Start
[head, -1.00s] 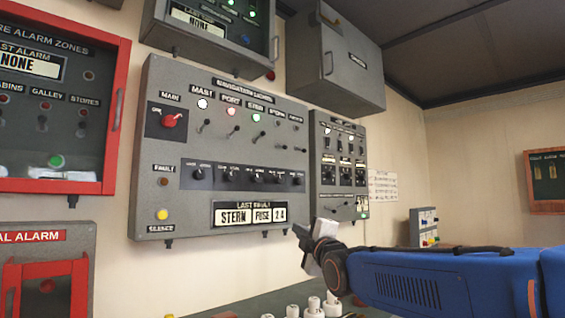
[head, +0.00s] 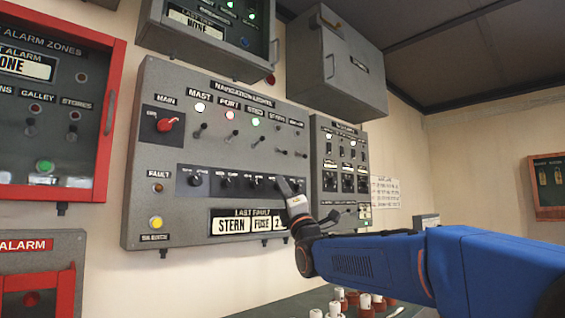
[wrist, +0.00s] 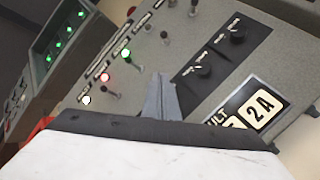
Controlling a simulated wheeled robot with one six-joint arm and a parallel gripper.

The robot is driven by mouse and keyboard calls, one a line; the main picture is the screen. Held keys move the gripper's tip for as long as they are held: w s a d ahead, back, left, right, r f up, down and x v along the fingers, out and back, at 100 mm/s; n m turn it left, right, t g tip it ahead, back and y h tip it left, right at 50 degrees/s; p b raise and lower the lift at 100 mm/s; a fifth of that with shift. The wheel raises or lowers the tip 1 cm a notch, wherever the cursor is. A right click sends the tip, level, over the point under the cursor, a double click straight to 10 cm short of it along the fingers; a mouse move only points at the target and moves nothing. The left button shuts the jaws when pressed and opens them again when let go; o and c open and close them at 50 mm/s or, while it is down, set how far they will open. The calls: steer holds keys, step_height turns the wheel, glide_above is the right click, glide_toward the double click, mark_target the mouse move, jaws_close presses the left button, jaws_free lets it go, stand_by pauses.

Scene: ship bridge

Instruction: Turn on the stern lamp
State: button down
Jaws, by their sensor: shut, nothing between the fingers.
End
Write out exactly the opening lines of the data, stopping after the line that holds "State: button down". Exclude pictures.

Answer to the problem:
[head, -1.00s] 
[head, +0.00s] 
[wrist, +0.00s] 
Controlling a simulated wheeled robot with one six-joint arm and a parallel gripper.

The robot is driven by mouse and keyboard calls, one a line; the main picture is the screen. Held keys move the gripper's tip for as long as they are held: w s a d ahead, back, left, right, r f up, down and x v along the fingers, out and back, at 100 mm/s; n m turn it left, right, t g tip it ahead, back and y h tip it left, right at 50 degrees/s; p b raise and lower the lift at 100 mm/s; a fifth of that with shift. The wheel raises or lowers the tip 1 cm a notch, wherever the cursor is. A right click sends the tip, level, over the point under the cursor, a double click straight to 10 cm short of it along the fingers; a mouse move only points at the target and moves nothing. The left button shuts the jaws when pressed and opens them again when let go; o and c open and close them at 50 mm/s or, while it is down, set how far they will open. The calls: steer holds keys, step_height turns the wheel, glide_above is the right click, glide_toward the double click, mark_target the mouse move, jaws_close presses the left button, jaws_free lets it go, stand_by pauses.

Scene: ship bridge

Instruction: Turn on the stern lamp
State: button down

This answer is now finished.